Q: What do you think about there being no races in North America this year?
FB: This is something that we want to have, but in the right way. We had the experience of Indianapolis and it wasn t great. In Indianapolis only racing people were there and there was no exposure at all. I know that Bernie is working very hard on the issue. But it is not easy negotiating for a race in America when the people think the most important thing is the show, and our show is not so fantastic at the moment. Bernie knows we want to have a race in North America and I know he is focused on that but it needs to happen at the right moment, in the right place.

Q: What do you think about the departure of Ron Dennis?

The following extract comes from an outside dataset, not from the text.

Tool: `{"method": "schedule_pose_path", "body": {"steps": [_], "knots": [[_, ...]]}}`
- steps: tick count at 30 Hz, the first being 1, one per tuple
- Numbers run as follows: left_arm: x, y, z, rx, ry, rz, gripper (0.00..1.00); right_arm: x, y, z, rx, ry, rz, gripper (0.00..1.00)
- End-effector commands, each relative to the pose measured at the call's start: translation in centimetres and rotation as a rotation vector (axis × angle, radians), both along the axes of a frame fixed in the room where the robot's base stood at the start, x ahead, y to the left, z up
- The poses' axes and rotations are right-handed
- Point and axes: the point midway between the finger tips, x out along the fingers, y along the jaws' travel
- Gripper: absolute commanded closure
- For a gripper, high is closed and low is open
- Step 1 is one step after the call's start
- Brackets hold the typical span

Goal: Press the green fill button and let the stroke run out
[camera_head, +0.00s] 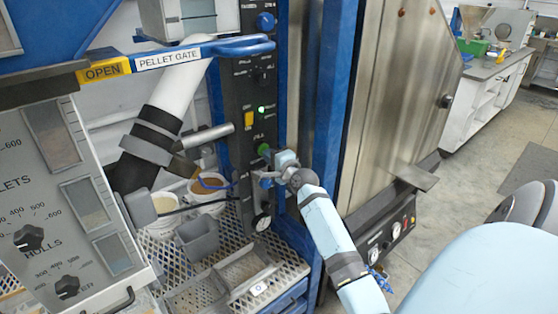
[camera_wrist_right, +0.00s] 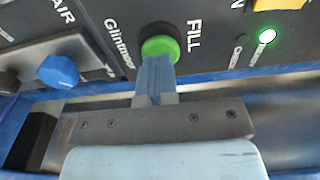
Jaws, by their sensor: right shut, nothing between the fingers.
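The green fill button (camera_head: 263,149) sits in a black collar on the dark upright panel. In the right wrist view the button (camera_wrist_right: 160,46) is beside the word FILL. My right gripper (camera_head: 270,155) is shut and empty, its fingers pointing at the button. In the right wrist view its blue fingertips (camera_wrist_right: 155,62) overlap the button's near edge and hide part of it. They look to be at its face, but I cannot tell whether it is pushed in. My left gripper is not in view.
The panel also carries a lit indicator (camera_wrist_right: 267,36), a yellow switch (camera_head: 249,118) and a blue AIR knob (camera_wrist_right: 58,70). A blue pellet gate lever (camera_head: 235,46) crosses above. A steel cabinet stands right.

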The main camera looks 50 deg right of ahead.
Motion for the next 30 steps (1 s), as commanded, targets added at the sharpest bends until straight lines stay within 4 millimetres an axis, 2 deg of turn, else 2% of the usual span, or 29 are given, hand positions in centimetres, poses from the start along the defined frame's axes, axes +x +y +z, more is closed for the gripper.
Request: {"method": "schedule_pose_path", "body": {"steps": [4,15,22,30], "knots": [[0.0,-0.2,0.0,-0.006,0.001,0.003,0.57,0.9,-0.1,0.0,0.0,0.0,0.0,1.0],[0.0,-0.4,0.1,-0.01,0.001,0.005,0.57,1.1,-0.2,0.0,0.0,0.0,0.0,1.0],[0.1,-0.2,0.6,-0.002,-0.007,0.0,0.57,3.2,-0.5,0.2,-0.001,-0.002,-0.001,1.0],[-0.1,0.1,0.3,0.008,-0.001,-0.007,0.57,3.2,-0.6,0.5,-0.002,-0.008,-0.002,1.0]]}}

FB: I have great respect for what Ron Dennis has done in F1, honestly. Ninety per cent of the time we did not agree, as we obviously had a different view of F1, but I completely respect what Ron has done over the last 20 years for the sport. He was one of the great team owners. He built up an incredible company and I have a lot of respect for him, especially over the last six, seven months. McLaren gave up a lot in FOTA. I believe there are few teams who have done such an incredible job. Ron Dennis was a big supporter of FOTA and the policy of McLaren has changed completely lately, and for sure Martin Whitmarsh will follow Ron s direction. Ron was a great player in FOTA and my respect for him over the last few months grew. Ferrari also gave up a lot and Renault also gave up a lot – and some gave up nothing. As usual. Someone took a step back to help the interests of F1, and that was Ron Dennis. Some other teams are pushing hard to make sure everybody spends a fortune to have KERS in Australia.